* _Task to complete_
Copy down all of the data underneath, exactly as shown.
■ ■ ■ ■ ■ ■ ■
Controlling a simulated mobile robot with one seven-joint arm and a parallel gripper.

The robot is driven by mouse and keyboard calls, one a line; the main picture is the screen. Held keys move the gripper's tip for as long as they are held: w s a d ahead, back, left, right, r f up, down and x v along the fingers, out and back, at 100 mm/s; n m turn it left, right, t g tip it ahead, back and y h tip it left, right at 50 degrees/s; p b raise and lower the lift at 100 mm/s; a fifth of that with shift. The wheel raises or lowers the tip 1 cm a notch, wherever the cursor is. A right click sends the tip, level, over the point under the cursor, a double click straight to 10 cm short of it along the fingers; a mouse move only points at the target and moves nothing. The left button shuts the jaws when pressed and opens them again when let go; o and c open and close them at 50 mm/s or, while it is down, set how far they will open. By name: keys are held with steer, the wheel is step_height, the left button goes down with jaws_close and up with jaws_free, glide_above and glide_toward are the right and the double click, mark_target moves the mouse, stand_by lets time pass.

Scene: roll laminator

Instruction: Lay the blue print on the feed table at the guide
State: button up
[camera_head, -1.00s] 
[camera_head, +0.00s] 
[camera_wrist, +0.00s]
■ ■ ■ ■ ■ ■ ■
* _Final result_
Controlling a simulated mobile robot with one seven-joint arm and a parallel gripper.

The robot is driven by mouse and keyboard calls, one a line; the main picture is the screen. Held keys move the gripper's tip for as long as they are held: w s a d ahead, back, left, right, r f up, down and x v along the fingers, out and back, at 100 mm/s; n m turn it left, right, t g tip it ahead, back and y h tip it left, right at 50 degrees/s; p b raise and lower the lift at 100 mm/s; a fifth of that with shift. The wheel raises or lowers the tip 1 cm a notch, wherever the cursor is. A right click sends the tip, level, over the point under the cursor, a double click straight to 10 cm short of it along the fingers; a mouse move only points at the target and moves nothing. The left button shuts the jaws when pressed and opens them again when let go; o and c open and close them at 50 mm/s or, while it is down, set how far they will open. By name: keys are held with steer, the wheel is step_height, the left button goes down with jaws_close and up with jaws_free, glide_above and glide_toward are the right and the double click, mark_target moves the mouse, stand_by lets time pass.

Scene: roll laminator

Instruction: Lay the blue print on the feed table at the guide
State: button up
[camera_head, -1.00s] 
[camera_head, +0.00s] 
[camera_wrist, +0.00s]

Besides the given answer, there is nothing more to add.